Prinsip republikanisme dan sekularisme yang diperjuangkan Ataturk
merupakan antitesis terhadap ideologi dinasti Islamisme Ottomanisme. Ideologi
Turkisme ditampilkan sebagai antitesis terhadap Pan-Ottomanisme. Menurut
Ataturk, hanya dengan mengobarkan ideologi nasionalisme, maka Turki bisa
bertahan melawan gempuran Sekutu dan rongrongan bangsa-bangsa Arab yang
diprovokasi oleh Inggris dan Perancis dengan janji mereka akan memiliki negara
sendiri jika melepaskan diri dari Ottoman.

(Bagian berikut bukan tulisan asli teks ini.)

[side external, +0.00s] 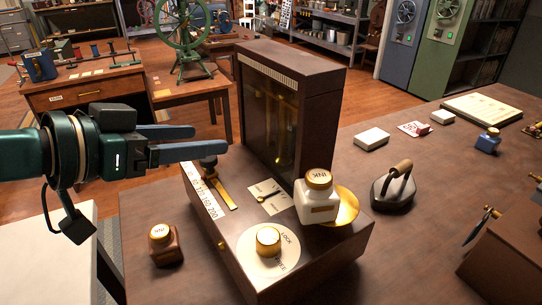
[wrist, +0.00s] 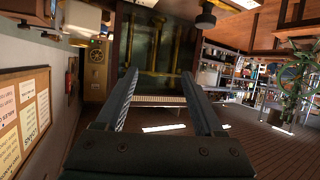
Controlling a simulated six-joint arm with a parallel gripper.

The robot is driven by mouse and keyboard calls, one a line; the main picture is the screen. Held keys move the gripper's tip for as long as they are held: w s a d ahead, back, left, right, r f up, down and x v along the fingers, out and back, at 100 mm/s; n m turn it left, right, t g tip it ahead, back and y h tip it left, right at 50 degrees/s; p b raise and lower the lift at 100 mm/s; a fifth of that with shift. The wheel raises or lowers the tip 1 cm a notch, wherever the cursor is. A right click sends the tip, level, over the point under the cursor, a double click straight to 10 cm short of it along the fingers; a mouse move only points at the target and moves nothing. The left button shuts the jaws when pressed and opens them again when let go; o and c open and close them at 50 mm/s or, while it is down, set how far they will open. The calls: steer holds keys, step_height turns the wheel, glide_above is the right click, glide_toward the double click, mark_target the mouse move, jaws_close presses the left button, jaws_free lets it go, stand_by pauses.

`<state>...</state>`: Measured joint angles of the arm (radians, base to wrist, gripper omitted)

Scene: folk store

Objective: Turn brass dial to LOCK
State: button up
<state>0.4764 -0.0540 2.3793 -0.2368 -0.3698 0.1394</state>
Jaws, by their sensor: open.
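The brass dial (side external: 268,241) stands on a round white plate (side external: 252,262) marked LOCK and, partly hidden, FREE, on the front of a dark wooden balance case (side external: 300,85). My gripper (side external: 223,141) is open and empty, its two fingers pointing right, above and to the left of the dial and clear of it. In the wrist view my gripper (wrist: 172,85) has its fingers apart, with the glass front of the case beyond them. The dial does not show in the wrist view. Which mark the dial points to is not clear.
A brown ink bottle (side external: 165,245) stands left of the base. A small brass slider (side external: 220,190) and a flat iron (side external: 394,188) are nearby.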

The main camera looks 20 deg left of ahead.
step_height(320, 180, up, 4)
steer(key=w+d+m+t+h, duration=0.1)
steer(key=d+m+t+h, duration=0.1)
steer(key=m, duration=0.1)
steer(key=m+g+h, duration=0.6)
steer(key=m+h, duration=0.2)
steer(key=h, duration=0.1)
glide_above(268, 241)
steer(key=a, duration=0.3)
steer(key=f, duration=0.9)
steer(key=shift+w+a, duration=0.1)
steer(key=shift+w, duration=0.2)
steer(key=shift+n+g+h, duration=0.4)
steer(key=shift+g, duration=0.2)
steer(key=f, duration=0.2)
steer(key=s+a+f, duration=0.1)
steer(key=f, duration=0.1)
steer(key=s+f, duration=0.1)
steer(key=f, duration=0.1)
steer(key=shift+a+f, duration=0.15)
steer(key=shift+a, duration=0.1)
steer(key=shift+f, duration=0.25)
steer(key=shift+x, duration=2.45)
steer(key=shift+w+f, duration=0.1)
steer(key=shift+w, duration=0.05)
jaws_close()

Sejak awal berdirinya Republik Turki, militer menempatkan diri
sebagai pendiri dan pengawal paham sekularisme, juga merasa warga negara kelas
satu. Jika Republik Indonesia diperjuangkan oleh rakyat, Turki dilahirkan oleh
jajaran elite militer di bawah komando Mustofa Kemal Ataturk, sehingga muncul
istilah revolution from above dan democracy under the bayonet. Mustofa Kemal
pun diberi gelar Ataturk— Bapak Bangsa Turki—oleh Majlis Agung Turki pada 1934.
Islam pinggiran
Terdapat cara pandang terhadap Islam dengan kategori pusat dan
pinggiran, di mana dunia Arab, khususnya Arab Saudi, sebagai pusatnya (the
heartland of Islam). Masyarakat Islam Turki dan Indonesia diposisikan
pinggiran, baik secara geografis maupun budaya, sehingga dua masyarakat ini
masuk kategori the least Arabized Muslim countries, masyarakat Muslim, tetapi
pengaruh Arabnya tak kental. Masyarakat Turki dan Indonesia memiliki bahasa dan
budaya nasional tersendiri, sangat berbeda dari Arab.

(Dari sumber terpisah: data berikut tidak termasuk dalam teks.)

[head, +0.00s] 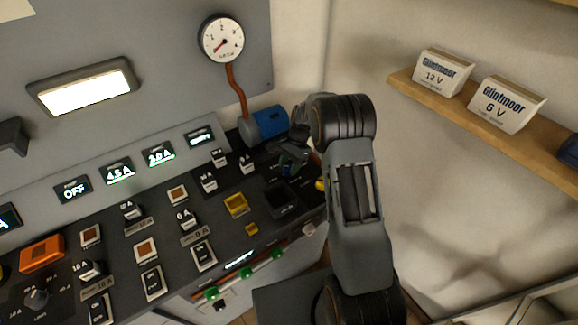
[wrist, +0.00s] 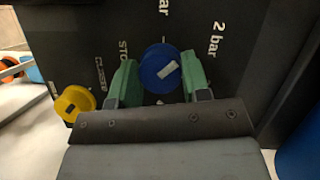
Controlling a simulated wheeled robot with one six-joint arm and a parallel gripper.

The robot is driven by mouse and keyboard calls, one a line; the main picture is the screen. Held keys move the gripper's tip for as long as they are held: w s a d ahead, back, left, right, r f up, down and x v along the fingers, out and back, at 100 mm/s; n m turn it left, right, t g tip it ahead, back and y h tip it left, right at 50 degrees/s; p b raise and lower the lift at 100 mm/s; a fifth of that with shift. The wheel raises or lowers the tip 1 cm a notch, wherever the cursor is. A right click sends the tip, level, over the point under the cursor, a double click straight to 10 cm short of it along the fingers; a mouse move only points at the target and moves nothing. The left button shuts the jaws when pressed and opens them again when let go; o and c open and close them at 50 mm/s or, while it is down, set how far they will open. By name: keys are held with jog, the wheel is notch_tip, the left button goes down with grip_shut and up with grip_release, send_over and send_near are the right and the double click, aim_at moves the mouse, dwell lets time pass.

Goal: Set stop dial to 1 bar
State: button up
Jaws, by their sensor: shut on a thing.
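The stop dial, a round blue knob (wrist: 153,60) with a white mark, stands on the dark panel in the wrist view. Its white mark slants toward the upper right, roughly toward the "2 bar" lettering (wrist: 217,40). Above it is a cut-off "bar" label (wrist: 162,6), its number out of frame.
A yellow knob (wrist: 75,103) is left of my gripper, beside a "CLOSED" label. A blue-ended cylinder (head: 268,120) with a pipe to a round gauge (head: 222,41) stands behind. Switches fill the panel to the left. A wooden shelf (head: 545,137) holds cartons at right.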

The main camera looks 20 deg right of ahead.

Pertanyaan yang muncul, adakah Islam pinggiran semacam Turki dan
Indonesia berarti juga kualitas dan kuantitas keislamannya juga pinggiran dan
supervisial? Ternyata tidak selalu demikian. Bandingkan saja dengan Yahudi dan
Nasrani yang keduanya lahir di Timur Tengah. Sekarang kedua agama ini selalu
diposisikan sebagai agama Barat. Budaya dan peradaban Yahudi dan Nasrani dengan
segala capaian politik, ekonomi, dan sains selalu dipersepsikan sebagai
prestasi dan budaya Barat. Jerusalem merupakan bukti dan jejak sejarah Yahudi
dan Nasrani, tetapi bukan pusat peradaban. Yang mengemuka justru wilayah
konflik dan perang yang sulit diprediksi kapan akan berakhir.

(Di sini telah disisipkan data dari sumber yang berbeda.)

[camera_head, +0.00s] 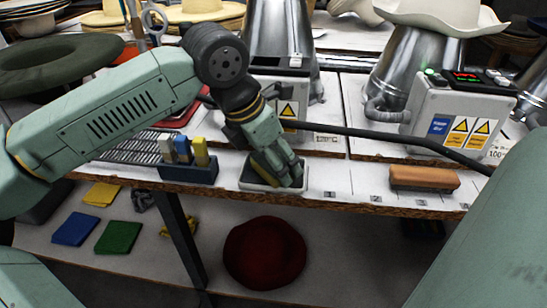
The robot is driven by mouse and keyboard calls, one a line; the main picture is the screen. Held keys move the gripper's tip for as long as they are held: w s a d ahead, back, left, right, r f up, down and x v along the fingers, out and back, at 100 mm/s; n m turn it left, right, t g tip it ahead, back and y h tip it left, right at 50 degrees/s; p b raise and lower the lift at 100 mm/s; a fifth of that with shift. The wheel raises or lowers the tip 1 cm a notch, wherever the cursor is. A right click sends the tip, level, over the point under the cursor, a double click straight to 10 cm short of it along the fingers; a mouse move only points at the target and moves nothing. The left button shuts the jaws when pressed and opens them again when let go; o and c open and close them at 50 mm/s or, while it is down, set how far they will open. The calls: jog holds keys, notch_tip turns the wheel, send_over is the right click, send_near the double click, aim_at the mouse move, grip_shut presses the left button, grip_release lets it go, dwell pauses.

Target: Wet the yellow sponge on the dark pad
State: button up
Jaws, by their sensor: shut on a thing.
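My gripper (284,178) points down over a shallow pale tray (246,186) near the front edge of the bench. It is shut on a thing mostly hidden by the fingers; a dull yellow part beside them fits the yellow sponge (264,166). The dark pad in the tray is largely covered by the gripper, and I cannot tell whether the sponge touches it. A dark blue holder (188,173) left of the tray carries upright grey, blue and yellow blocks (200,150).
A brown block (424,178) lies on the bench at right. Steel machines with grey control boxes (450,115) stand behind. A dark hose (370,134) crosses behind the tray. Below, a shelf holds a red hat (264,254) and coloured cloths (118,237).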

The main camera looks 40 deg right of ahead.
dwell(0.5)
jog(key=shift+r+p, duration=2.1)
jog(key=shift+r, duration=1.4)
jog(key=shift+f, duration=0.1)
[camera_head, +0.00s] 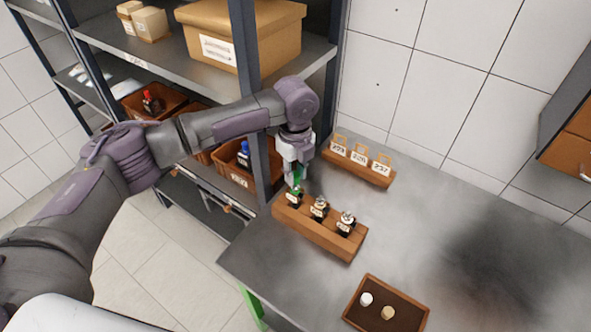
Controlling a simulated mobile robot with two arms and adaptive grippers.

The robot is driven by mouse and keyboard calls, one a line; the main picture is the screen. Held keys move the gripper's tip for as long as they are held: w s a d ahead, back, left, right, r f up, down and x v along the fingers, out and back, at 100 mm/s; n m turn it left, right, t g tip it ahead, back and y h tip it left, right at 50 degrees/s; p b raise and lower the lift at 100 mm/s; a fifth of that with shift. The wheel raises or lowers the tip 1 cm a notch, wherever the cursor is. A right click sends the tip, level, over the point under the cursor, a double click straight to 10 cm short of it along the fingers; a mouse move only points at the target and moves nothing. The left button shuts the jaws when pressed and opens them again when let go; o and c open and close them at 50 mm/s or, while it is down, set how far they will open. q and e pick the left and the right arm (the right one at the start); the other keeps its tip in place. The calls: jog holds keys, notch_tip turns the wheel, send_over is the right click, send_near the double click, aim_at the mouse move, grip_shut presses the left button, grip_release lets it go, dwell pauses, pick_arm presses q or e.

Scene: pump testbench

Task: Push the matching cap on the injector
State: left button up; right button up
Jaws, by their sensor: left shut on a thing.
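A wooden rack (318,236) near the left end of the metal table holds three dark injectors with light labels: left (295,200), middle (319,209) and right (346,223). My left gripper (296,180) points down over the left injector, shut on a small green piece that looks like a cap (296,189). The piece is at the injector's top; whether it is seated cannot be told, as the fingers partly hide it. A brown tray (410,311) at the front holds a white cap (366,299) and a beige cap (388,313). My right gripper is out of view.
A wooden holder (372,175) with three numbered tags stands behind the rack. A shelf with a dark post (246,60), a cardboard box (240,35) and brown bins (235,178) is close on the left. The table's right side is clear.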

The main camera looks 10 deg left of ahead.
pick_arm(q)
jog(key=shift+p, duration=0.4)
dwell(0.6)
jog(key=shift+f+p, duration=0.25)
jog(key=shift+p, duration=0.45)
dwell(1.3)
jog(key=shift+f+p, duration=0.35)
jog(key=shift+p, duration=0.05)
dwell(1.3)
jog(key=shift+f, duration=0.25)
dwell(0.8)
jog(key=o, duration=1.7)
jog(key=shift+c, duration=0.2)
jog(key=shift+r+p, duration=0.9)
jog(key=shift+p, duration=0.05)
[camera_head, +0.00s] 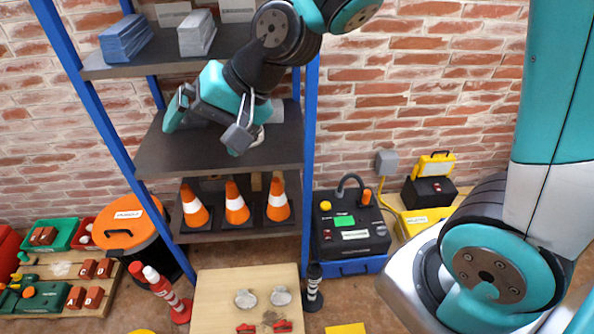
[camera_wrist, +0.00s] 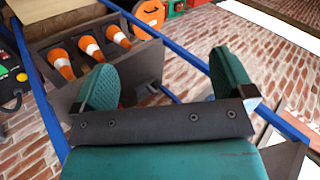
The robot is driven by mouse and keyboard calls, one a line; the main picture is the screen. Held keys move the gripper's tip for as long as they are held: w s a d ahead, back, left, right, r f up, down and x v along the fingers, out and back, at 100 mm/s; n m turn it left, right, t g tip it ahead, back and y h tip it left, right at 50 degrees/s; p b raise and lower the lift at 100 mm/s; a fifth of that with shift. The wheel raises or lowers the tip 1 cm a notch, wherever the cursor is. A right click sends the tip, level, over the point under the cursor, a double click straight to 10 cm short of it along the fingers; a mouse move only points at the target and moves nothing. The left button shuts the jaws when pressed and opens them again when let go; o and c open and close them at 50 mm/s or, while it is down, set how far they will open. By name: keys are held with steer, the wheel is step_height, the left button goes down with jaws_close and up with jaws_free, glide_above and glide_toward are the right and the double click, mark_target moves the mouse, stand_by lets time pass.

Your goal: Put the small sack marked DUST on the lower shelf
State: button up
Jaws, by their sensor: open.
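My gripper (camera_head: 207,124) is over the middle board (camera_head: 170,155) of the blue-posted rack, with its fingers spread. In the wrist view my gripper (camera_wrist: 165,78) has its two teal pads wide apart and nothing between them. No DUST marking is readable in either view, so I cannot tell where the sack is. A pale shape (camera_head: 259,137) shows just behind my gripper at the middle board, mostly hidden. The lowest board (camera_head: 215,236) of the rack carries orange-and-white cones (camera_head: 236,203).
The top board (camera_head: 105,70) holds a blue stack (camera_head: 125,38) and a grey stack (camera_head: 197,33). Rack posts (camera_head: 309,150) stand close beside my gripper. Below are a wooden table (camera_head: 220,290) with small items, an orange-lidded bin (camera_head: 128,228) and a black machine (camera_head: 350,240).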

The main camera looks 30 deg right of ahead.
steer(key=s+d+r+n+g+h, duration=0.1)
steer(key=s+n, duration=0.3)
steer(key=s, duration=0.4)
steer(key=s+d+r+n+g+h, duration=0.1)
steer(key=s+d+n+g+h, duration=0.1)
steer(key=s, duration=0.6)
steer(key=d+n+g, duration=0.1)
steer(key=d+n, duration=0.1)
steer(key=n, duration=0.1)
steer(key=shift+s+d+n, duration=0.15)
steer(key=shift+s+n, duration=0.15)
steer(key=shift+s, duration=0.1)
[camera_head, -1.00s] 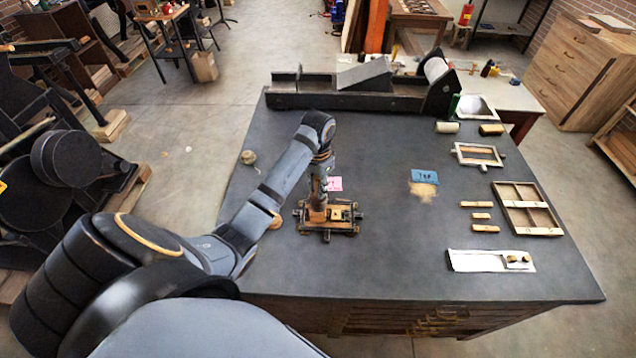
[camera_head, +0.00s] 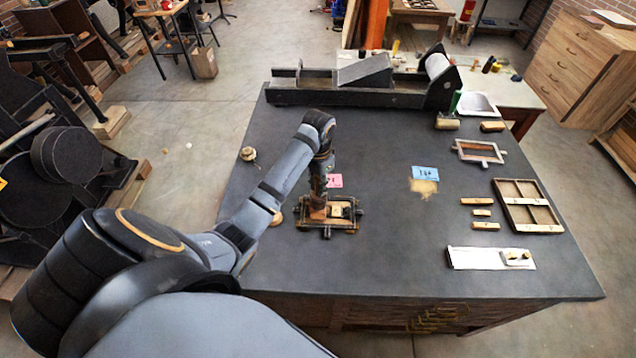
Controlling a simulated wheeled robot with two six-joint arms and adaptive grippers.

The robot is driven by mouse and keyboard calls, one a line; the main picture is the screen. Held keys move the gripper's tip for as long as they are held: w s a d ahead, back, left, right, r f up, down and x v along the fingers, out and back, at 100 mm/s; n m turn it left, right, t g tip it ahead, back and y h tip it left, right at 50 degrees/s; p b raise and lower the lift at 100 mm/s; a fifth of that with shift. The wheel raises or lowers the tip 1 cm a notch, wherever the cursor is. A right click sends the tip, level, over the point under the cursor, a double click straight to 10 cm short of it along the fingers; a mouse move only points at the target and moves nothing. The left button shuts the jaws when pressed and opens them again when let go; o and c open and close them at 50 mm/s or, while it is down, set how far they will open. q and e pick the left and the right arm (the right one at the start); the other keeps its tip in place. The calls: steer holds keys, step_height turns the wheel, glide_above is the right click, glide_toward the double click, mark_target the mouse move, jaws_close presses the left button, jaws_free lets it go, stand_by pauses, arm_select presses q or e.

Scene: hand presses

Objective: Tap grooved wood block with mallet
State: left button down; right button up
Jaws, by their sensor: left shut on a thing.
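My left arm reaches in from the left. Its gripper (camera_head: 319,193) points down over the dark metal frame (camera_head: 327,231) on the table. The gripper is shut on a brown wooden piece, seemingly the mallet (camera_head: 317,213), whose lower end is at the left part of the frame. A pale wooden block (camera_head: 341,209) lies inside the frame, just right of the held piece. Its grooves are too small to make out. Whether the mallet touches wood below it is hidden. My right gripper is not in view.
Left of the frame is a small round pot (camera_head: 248,154). At the right are a divided wooden tray (camera_head: 527,228), wooden strips (camera_head: 484,226), a pale plate (camera_head: 476,258) and a small frame (camera_head: 479,152). A black press bed (camera_head: 345,97) spans the back.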

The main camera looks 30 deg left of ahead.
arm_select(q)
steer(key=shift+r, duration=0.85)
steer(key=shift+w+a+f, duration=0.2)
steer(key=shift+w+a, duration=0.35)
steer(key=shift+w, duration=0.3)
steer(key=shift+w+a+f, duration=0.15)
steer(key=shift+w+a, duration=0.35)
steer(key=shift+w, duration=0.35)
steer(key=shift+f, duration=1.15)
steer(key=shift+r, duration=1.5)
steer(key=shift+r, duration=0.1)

Kondisi serupa mirip Islam, meski kondisinya jauh lebih baik.
Posisi Mekkah-Madinah bukti dan saksi otentik jejak sejarah Islam. Akan tetapi,
situasi Timur Tengah saat ini justru tengah diwarnai kegaduhan politik dan
peperangan sehingga menghancurkan warisan peradaban masa lalu, alih-alih
membangun yang baru. Jadi, kategori pusat-pinggiran dalam memandang Islam tak
lagi tepat.
Sekarang ini, muncul pusat-pusat studi Islam di luar wilayah Arab
yang memiliki keunikan dan keunggulan yang tidak ditemukan di Timur Tengah.
Banyak intelektual Muslim Arab yang memilih berkarier di luar negara asalnya.
Islam yang berkembang di Turki, Iran, dan Indonesia memiliki distingsi dan
diferensiasi yang sarat dengan inovasi budaya non-Arab dan semua ini telah
memperkaya lanskap kebudayaan Islam.
Eksperimentasi Turki
Menurut beberapa pengamat, Islam di Turki dan Indonesia memiliki
kemiripan. Keduanya bukan Arab, melainkan sekaligus juga telah meratakan jalan
bagi sebuah eksperimentasi historis bagaimana Islam masuk dan berinteraksi
secara intens dengan ide dan praktik demokrasi, modernisasi, dan pluralisme,
suatu hal yang sulit dilakukan oleh masyarakat Arab. Kemal Ataturk sendiri
dinilai sebagai pelaksana dari gagasan Zia Gokalp (1878-1924), pengagum Emile
Durkheim, dengan gagasannya untuk menyatukan nasionalisme, islamisme, dan
modernisme bagi masa depan Turki. Bagi Gokalp, Islam merupakan identitas dan
kekuatan kohesi sosial masyarakat Turki, tetapi pemerintahannya mesti
dimodernisasi dengan model Barat.
Mesti dipisahkan antara urusan agama dan negara. Maka, Kemal
Ataturk pun melakukan revolusi kebudayaan, salah satu elemennya adalah
de-Arabisasi. Berbagai simbol Arab digusur, tetapi Islam sebagai agama tetap
dipertahankan. Orang-orang Turki di Eropa memiliki formula, I am Turk,
therefore I am a Muslim. Oleh karena itu, orang-orang Turki tetap setia dengan
identitas keislamannya meskipun tak mesti taat menjalankan ritual agama.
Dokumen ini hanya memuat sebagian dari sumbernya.